TASK STATEMENT: Work out how many lines of the records hold the string "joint", and reply with that number alone.

THE DATA:
***

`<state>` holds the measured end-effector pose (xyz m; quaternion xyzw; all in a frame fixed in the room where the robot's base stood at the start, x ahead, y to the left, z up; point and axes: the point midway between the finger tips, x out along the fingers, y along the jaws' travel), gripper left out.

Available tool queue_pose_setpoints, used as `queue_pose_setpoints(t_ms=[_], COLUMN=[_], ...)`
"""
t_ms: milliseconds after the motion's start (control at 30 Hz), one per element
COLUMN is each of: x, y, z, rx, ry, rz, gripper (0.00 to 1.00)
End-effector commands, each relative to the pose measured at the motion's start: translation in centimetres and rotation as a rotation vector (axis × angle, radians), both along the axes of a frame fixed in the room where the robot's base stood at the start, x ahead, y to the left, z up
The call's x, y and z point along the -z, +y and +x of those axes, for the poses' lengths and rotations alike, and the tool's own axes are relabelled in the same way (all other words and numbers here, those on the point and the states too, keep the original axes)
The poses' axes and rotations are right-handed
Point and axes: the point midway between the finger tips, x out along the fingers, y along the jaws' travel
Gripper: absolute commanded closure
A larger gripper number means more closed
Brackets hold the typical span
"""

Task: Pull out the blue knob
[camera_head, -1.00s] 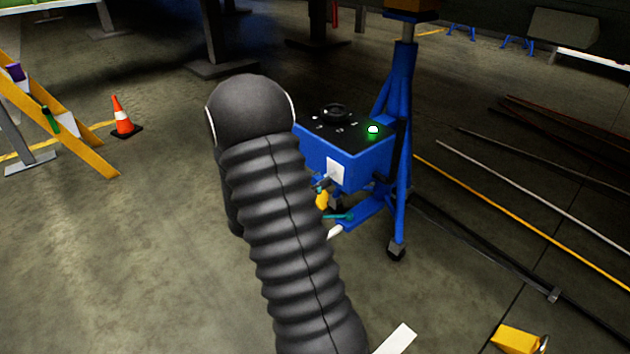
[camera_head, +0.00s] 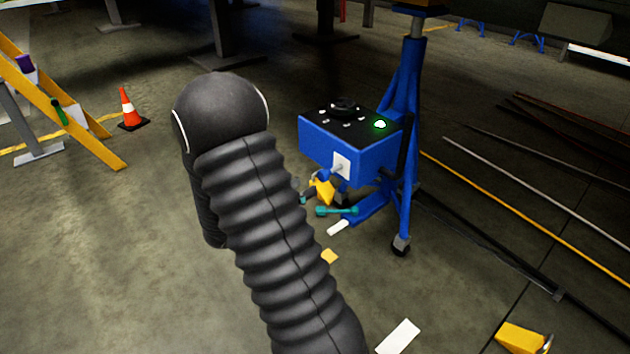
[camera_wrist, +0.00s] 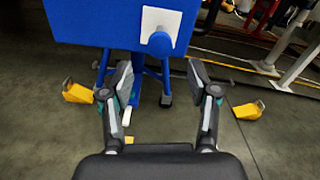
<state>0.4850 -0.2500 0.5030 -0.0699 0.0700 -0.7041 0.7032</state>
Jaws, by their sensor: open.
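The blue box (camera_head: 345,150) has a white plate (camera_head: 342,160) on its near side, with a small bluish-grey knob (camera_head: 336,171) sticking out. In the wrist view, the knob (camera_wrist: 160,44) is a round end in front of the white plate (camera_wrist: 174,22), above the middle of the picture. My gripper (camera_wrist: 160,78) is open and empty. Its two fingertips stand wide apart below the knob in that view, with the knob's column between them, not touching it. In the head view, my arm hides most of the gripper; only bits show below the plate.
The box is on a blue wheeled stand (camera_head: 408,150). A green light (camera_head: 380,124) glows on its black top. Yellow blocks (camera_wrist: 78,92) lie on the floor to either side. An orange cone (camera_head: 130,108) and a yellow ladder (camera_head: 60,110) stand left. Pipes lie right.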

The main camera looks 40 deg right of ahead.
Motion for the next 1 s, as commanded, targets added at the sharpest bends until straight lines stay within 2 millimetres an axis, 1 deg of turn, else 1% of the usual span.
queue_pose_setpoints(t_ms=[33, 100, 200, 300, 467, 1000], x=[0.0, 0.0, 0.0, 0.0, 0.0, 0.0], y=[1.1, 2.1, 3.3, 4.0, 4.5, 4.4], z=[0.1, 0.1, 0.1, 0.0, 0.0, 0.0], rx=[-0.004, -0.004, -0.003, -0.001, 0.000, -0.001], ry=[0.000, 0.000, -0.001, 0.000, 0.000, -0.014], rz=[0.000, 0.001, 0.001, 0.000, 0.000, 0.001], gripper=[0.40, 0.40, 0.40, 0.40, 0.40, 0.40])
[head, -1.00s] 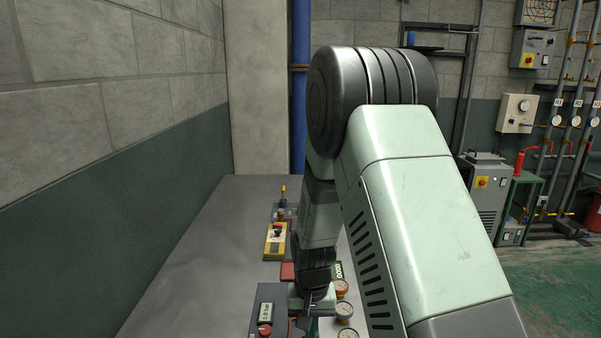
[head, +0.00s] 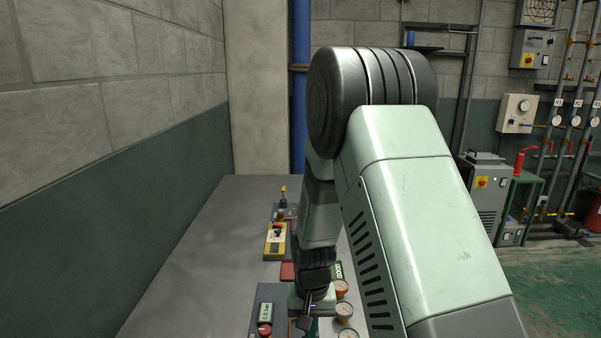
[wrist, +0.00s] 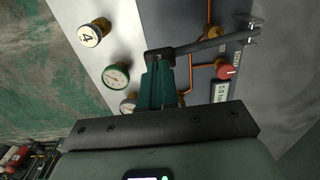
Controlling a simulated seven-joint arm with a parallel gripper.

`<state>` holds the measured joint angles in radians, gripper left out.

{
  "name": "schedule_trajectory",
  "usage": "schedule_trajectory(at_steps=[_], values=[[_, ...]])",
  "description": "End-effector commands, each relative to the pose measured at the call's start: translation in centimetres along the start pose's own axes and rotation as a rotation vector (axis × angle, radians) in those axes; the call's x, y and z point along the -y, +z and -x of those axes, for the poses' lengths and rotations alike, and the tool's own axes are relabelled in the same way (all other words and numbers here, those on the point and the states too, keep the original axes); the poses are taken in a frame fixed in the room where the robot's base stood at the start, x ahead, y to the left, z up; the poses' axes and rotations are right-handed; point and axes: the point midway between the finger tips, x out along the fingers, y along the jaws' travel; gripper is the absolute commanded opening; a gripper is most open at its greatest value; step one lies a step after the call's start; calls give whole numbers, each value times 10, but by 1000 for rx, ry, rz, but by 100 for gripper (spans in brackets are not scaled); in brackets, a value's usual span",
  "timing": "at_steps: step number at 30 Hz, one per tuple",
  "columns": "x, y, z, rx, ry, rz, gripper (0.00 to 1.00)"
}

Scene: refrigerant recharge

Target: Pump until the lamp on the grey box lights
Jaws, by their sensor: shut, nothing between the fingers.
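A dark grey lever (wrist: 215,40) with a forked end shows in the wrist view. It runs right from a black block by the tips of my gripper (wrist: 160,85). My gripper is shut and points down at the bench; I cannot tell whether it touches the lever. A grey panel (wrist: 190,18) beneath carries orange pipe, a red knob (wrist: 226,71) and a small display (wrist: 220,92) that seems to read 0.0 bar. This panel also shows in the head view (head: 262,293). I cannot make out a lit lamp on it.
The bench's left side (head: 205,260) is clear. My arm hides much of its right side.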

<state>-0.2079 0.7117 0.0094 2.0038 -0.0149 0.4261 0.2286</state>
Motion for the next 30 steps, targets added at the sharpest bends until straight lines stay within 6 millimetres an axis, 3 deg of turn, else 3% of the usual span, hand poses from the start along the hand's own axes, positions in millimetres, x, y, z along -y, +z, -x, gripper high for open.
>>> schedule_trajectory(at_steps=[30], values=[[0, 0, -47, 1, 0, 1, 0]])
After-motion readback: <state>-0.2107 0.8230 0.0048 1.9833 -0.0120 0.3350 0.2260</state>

***

EXERCISE OUTPUT: 2